If that’s true, about one in five leave us clueless, as some 20% of those polled by CBS Sunday Morning said they don’t write by hand, compared to 45% who write “all the time” and 35% who write “sometimes.” Presumably, those 20% compose directly onto their computers, smart phones, iPads or devices. Count me among the 35%.

Also count me among the 16% who rated their penmanship as “poor.” Eighteen percent labeled their writing “excellent,” 37% as “good,” and 28% “acceptable.” Who knows what the remaining 1% think.

As long as we’re talking surveys, according to the Tax Policy Center, 47% of American households don’t pay any federal taxes. Of those “tax units,” 50% earn under $20,000 a year. Another 22% are senior citizens, 15% are low income families with children, and 13% fall into the “other” category.

Included as “other” are 444,000 tax units in the top 20% of all income earners.

Here’s where political debate gets interesting. President Obama wants to tax these high income earners as part of his budget balancing plan. Republicans say they want to “expand the tax base,” meaning they want to tax the near 41 million who pay nothing because they earn less than $20,000 a year. No, The Republicans are not trying to get blood from a stone. They want them to get jobs so they’ll earn enough money to be taxed.

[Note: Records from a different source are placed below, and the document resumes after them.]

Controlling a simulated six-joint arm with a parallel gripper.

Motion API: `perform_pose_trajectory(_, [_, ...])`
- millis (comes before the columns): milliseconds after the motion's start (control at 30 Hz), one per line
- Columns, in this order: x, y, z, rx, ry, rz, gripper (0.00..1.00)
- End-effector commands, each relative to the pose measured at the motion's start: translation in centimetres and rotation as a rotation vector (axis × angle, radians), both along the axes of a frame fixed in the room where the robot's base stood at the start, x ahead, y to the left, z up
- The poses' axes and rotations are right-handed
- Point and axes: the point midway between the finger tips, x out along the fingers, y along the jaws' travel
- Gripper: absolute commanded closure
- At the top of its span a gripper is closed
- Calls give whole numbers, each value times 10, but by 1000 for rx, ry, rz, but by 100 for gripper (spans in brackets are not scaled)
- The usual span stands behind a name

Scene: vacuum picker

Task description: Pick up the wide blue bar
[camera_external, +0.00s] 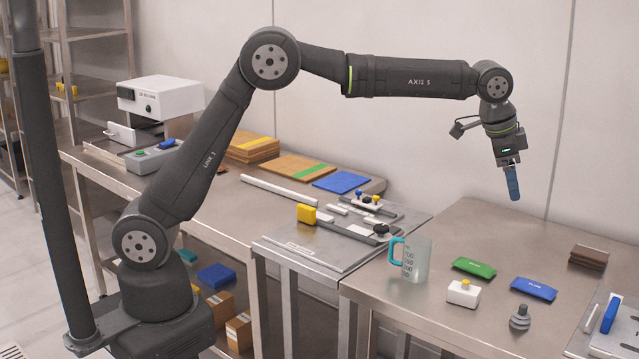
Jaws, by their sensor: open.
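A wide, flat blue bar (533,288) with small light lettering lies on the right-hand metal table. My gripper (512,184) hangs in the air above and behind it, up and to the left in the picture. The gripper ends in a blue, slightly tilted rounded tip pointing down. It is open and apart from the bar, with clear air between them. No object shows in its hold. The bar's top is fully visible.
A green bar (474,267), white block with yellow knob (463,292), grey knobbed piece (520,317) and measuring jug (416,262) stand near the blue bar. Brown slabs (589,257) lie behind right. A blue-handled item (610,314) is at the right edge.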

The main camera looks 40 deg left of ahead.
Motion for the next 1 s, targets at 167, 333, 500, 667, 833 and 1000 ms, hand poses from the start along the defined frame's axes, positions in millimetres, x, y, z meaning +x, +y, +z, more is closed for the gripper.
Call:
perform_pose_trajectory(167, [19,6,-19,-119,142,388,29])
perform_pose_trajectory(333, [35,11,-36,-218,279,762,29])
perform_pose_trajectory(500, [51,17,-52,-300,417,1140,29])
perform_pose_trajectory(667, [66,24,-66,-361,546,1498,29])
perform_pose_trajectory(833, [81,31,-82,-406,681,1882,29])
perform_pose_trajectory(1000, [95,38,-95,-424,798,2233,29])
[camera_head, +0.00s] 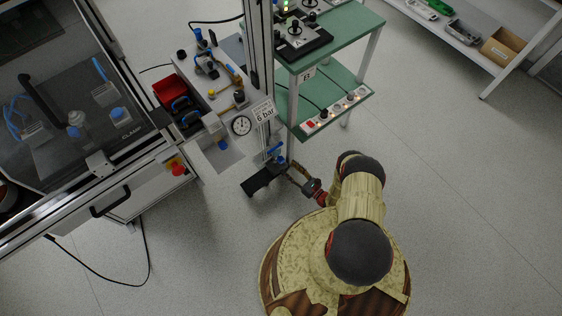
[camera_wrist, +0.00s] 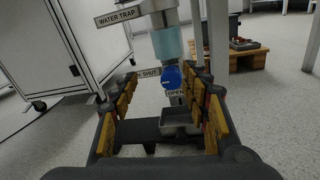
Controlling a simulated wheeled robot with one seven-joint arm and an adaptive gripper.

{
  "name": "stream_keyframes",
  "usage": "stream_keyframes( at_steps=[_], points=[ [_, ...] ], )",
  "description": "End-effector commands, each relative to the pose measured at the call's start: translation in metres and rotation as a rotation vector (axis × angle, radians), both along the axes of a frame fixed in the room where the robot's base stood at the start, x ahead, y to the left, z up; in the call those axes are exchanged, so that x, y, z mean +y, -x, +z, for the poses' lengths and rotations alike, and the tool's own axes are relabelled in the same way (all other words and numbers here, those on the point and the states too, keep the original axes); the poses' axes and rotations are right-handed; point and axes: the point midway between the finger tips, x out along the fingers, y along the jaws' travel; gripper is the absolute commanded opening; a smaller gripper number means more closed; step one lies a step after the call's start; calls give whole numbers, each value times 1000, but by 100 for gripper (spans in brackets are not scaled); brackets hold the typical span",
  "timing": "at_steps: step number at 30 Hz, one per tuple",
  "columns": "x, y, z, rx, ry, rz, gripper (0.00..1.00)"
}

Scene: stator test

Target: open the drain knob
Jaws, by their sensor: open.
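The drain knob (camera_wrist: 171,77) is a round blue knob below the pale cyan bowl of the water trap (camera_wrist: 167,43) in the wrist view. My gripper (camera_wrist: 161,80) is open, with its yellow-padded fingers on either side of the knob in the picture. The knob looks apart from both fingers, but its exact depth between them is hard to tell. A SHUT label (camera_wrist: 148,72) is left of the knob and an OPEN label (camera_wrist: 176,93) is below it. In the head view my gripper (camera_head: 284,167) is beside the post, near the blue trap parts (camera_head: 274,151).
A dark tray (camera_head: 265,178) lies low under the trap; a grey pan (camera_wrist: 181,122) shows there in the wrist view. A 6 bar sign (camera_head: 264,112) and gauge (camera_head: 241,125) are above. The green-topped table (camera_head: 345,35) stands behind. The floor at right is clear.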

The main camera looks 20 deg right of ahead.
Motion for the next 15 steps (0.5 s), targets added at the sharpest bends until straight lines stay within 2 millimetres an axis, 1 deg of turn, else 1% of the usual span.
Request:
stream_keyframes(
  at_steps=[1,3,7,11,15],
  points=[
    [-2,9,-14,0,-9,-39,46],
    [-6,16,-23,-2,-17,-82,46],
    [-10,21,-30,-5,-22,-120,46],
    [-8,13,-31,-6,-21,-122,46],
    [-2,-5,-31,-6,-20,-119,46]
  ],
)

But here’s the rub. Those with the money are not spending it to create jobs, or jobs that provide a living wage. At least they haven’t for the last decade when the elite earners of our society have benefited while the working class and middle class have seen their earning power erode. Speedily resolving this conflict will determine how long our economy remains in the doldrums, because it’s not only taxes that are not being collected. Without jobs, or jobs that pay enough to leave some discretionary spending, Americans will not ring up retail sales or pay for services such as dry cleaning which together account for two-thirds of our gross domestic product.

In a nation as rich as ours—and we still are a rich nation—it is shameful that, according to the federal government, hunger affects one out of every five households with children.

When I dropped off my monthly food donation at the Ecumenical Emergency Food Pantry of White Plains this morning, I was told contributions are down but the need is up. That reality was underscored by a report on tonight’s CBS Evening News with Scott Pelley. Households unable to meet their food needs at some time during the year have increased by one-third from 2006, before the recession, to 2010. The 2010 figure today hit 14.5%, compared to 10.9%.

“Hunger is at an all-time high...There’s nothing worse than a hungry child,” said Hannah Hawkins, founder of Washington, D.C.’s, Children of Mine Youth Center.